- _INSTRUCTIONS FOR THE TASK_: Carry none of the pictures over; set down the material below exactly.

- _DATASET EXTRACT_:
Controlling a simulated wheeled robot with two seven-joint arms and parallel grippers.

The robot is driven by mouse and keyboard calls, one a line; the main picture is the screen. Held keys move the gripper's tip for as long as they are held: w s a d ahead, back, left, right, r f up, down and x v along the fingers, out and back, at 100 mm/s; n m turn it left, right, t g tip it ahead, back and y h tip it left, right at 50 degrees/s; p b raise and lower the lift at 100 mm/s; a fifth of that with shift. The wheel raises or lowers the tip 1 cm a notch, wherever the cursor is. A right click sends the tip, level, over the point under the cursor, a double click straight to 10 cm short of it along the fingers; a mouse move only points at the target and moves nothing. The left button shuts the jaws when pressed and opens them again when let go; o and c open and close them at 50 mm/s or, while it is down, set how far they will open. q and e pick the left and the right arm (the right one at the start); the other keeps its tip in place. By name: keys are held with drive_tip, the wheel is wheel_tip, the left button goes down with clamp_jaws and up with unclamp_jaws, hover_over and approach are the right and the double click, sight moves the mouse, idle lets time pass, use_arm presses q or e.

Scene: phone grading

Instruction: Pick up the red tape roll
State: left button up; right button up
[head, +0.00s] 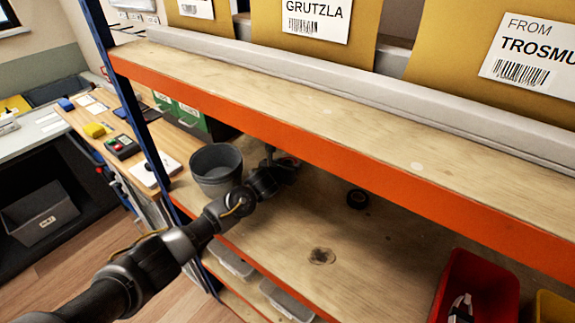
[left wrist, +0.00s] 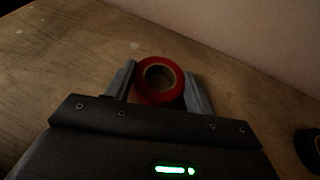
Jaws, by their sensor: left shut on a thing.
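The red tape roll (left wrist: 159,101) shows in the left wrist view, between the two fingers of my left gripper (left wrist: 160,84). The fingers are shut on its two sides. Its round hole faces the camera. I cannot tell whether it touches the wooden shelf board or hangs just above it. My right gripper is not in view.
A grey bucket (head: 217,167) stands left of my left gripper. A black roll (head: 357,198) lies to its right, and also shows in the left wrist view (left wrist: 309,148). A red bin (head: 478,290) stands at the lower right. The orange-edged shelf (head: 330,153) is overhead.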

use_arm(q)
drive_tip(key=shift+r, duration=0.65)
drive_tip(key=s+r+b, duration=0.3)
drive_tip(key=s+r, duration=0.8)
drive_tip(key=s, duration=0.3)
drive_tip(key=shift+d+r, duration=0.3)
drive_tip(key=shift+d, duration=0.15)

- _RIGHT ANSWER_:
Controlling a simulated wheeled robot with two seven-joint arms and parallel grippers.

The robot is driven by mouse and keyboard calls, one a line; the main picture is the screen. Held keys move the gripper's tip for as long as they are held: w s a d ahead, back, left, right, r f up, down and x v along the fingers, out and back, at 100 mm/s; n m turn it left, right, t g tip it ahead, back and y h tip it left, right at 50 degrees/s; p b raise and lower the lift at 100 mm/s; a fifth of that with shift. The wheel raises or lowers the tip 1 cm a notch, wherever the cursor is. A right click sends the tip, level, over the point under the cursor, a double click straight to 10 cm short of it along the fingers; a mouse move only points at the target and moves nothing. The left button shuts the jaws when pressed and opens them again when let go; o and c open and close them at 50 mm/s or, while it is down, set how far they will open. q and e pick the left and the right arm (the right one at the start); the other keeps its tip in place. By name: keys are held with drive_tip, the wheel is wheel_tip, the left button goes down with clamp_jaws and up with unclamp_jaws, hover_over and approach are the right and the double click, sight moves the mouse, idle lets time pass, use_arm presses q or e.

Scene: phone grading

Instruction: Pick up the red tape roll
State: left button up; right button up
[head, +0.00s] 
[left wrist, +0.00s] 
Jaws, by their sensor: left shut on a thing.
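The red tape roll (left wrist: 159,101) shows in the left wrist view, between the two fingers of my left gripper (left wrist: 160,84). The fingers are shut on its two sides. Its round hole faces the camera. I cannot tell whether it touches the wooden shelf board or hangs just above it. My right gripper is not in view.
A grey bucket (head: 217,167) stands left of my left gripper. A black roll (head: 357,198) lies to its right, and also shows in the left wrist view (left wrist: 309,148). A red bin (head: 478,290) stands at the lower right. The orange-edged shelf (head: 330,153) is overhead.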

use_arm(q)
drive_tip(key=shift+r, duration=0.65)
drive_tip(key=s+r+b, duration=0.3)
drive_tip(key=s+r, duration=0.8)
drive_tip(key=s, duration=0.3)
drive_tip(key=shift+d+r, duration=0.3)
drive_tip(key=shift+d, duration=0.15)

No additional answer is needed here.